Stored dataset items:

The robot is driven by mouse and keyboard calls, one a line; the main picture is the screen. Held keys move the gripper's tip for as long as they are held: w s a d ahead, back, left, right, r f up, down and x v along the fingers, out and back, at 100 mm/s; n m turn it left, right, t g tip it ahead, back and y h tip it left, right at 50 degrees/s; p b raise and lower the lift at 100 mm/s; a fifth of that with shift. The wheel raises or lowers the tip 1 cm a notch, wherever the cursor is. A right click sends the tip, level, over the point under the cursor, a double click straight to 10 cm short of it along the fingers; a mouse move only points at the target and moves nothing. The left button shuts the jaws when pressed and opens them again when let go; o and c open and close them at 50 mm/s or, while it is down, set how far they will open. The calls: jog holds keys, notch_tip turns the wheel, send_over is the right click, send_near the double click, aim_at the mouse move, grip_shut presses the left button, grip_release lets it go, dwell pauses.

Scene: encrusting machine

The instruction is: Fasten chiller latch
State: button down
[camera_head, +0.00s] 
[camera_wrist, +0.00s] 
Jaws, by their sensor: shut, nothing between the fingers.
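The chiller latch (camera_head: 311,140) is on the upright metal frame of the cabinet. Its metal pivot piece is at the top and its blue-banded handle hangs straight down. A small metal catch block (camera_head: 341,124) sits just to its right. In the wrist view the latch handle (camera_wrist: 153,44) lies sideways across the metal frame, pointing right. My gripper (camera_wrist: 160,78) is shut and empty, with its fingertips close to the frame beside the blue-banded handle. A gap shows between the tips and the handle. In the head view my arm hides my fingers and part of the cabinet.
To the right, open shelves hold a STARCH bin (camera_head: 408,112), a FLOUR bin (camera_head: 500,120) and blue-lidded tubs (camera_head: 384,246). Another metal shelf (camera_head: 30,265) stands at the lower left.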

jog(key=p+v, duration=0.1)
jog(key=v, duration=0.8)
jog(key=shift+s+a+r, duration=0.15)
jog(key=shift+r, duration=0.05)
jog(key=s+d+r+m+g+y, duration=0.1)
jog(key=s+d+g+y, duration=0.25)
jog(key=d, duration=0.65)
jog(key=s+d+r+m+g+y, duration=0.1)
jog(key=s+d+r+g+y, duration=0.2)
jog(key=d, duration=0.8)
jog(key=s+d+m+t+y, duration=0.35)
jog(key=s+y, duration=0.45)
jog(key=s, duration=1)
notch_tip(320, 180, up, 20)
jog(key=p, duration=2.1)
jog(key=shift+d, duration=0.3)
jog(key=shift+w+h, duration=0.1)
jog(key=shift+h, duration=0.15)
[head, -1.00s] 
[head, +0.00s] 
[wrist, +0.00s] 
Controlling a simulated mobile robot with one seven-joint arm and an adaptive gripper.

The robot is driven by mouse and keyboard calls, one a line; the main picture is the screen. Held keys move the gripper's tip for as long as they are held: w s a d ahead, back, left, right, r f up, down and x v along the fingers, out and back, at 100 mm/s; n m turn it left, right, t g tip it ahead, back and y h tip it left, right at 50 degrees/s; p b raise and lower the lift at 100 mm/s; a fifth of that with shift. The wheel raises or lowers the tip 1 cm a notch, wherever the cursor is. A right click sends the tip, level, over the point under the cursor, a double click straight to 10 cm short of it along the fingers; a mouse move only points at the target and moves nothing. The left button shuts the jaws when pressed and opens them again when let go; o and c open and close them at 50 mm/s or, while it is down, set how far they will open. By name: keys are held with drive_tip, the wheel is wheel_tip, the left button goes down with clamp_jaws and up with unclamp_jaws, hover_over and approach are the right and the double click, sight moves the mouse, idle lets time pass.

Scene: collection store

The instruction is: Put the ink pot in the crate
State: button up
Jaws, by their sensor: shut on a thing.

Work instructions: Restate each record word for word.

Correct output:
The robot is driven by mouse and keyboard calls, one a line; the main picture is the screen. Held keys move the gripper's tip for as long as they are held: w s a d ahead, back, left, right, r f up, down and x v along the fingers, out and back, at 100 mm/s; n m turn it left, right, t g tip it ahead, back and y h tip it left, right at 50 degrees/s; p b raise and lower the lift at 100 mm/s; a fifth of that with shift. The wheel raises or lowers the tip 1 cm a notch, wherever the cursor is. A right click sends the tip, level, over the point under the cursor, a double click straight to 10 cm short of it along the fingers; a mouse move only points at the target and moves nothing. The left button shuts the jaws when pressed and opens them again when let go; o and c open and close them at 50 mm/s or, while it is down, set how far they will open. The calls: jog holds keys, notch_tip turns the wheel, send_over is the right click, send_near the double click, aim_at the mouse move, grip_shut presses the left button, grip_release lets it go, dwell pauses.

Scene: encrusting machine

The instruction is: Fasten chiller latch
State: button down
[camera_head, +0.00s] 
[camera_wrist, +0.00s] 
Jaws, by their sensor: shut, nothing between the fingers.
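The chiller latch (camera_head: 311,140) is on the upright metal frame of the cabinet. Its metal pivot piece is at the top and its blue-banded handle hangs straight down. A small metal catch block (camera_head: 341,124) sits just to its right. In the wrist view the latch handle (camera_wrist: 153,44) lies sideways across the metal frame, pointing right. My gripper (camera_wrist: 160,78) is shut and empty, with its fingertips close to the frame beside the blue-banded handle. A gap shows between the tips and the handle. In the head view my arm hides my fingers and part of the cabinet.
To the right, open shelves hold a STARCH bin (camera_head: 408,112), a FLOUR bin (camera_head: 500,120) and blue-lidded tubs (camera_head: 384,246). Another metal shelf (camera_head: 30,265) stands at the lower left.

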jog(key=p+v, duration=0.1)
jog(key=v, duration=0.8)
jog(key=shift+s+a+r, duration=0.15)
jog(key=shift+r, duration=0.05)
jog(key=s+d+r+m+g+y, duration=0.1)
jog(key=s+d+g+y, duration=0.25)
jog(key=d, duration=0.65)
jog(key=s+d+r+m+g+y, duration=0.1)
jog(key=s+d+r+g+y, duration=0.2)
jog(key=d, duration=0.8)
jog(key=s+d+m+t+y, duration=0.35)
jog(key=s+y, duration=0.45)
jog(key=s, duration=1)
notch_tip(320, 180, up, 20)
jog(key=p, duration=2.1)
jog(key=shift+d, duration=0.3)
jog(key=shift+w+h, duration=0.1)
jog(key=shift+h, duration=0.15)
[head, -1.00s] 
[head, +0.00s] 
[wrist, +0.00s] 
Controlling a simulated mobile robot with one seven-joint arm and an adaptive gripper.

The robot is driven by mouse and keyboard calls, one a line; the main picture is the screen. Held keys move the gripper's tip for as long as they are held: w s a d ahead, back, left, right, r f up, down and x v along the fingers, out and back, at 100 mm/s; n m turn it left, right, t g tip it ahead, back and y h tip it left, right at 50 degrees/s; p b raise and lower the lift at 100 mm/s; a fifth of that with shift. The wheel raises or lowers the tip 1 cm a notch, wherever the cursor is. A right click sends the tip, level, over the point under the cursor, a double click straight to 10 cm short of it along the fingers; a mouse move only points at the target and moves nothing. The left button shuts the jaws when pressed and opens them again when let go; o and c open and close them at 50 mm/s or, while it is down, set how far they will open. By name: keys are held with drive_tip, the wheel is wheel_tip, the left button goes down with clamp_jaws and up with unclamp_jaws, hover_over and approach are the right and the double click, sight moves the mouse, idle lets time pass.

Scene: collection store

The instruction is: Put the ink pot in the crate
State: button up
Jaws, by their sensor: shut on a thing.

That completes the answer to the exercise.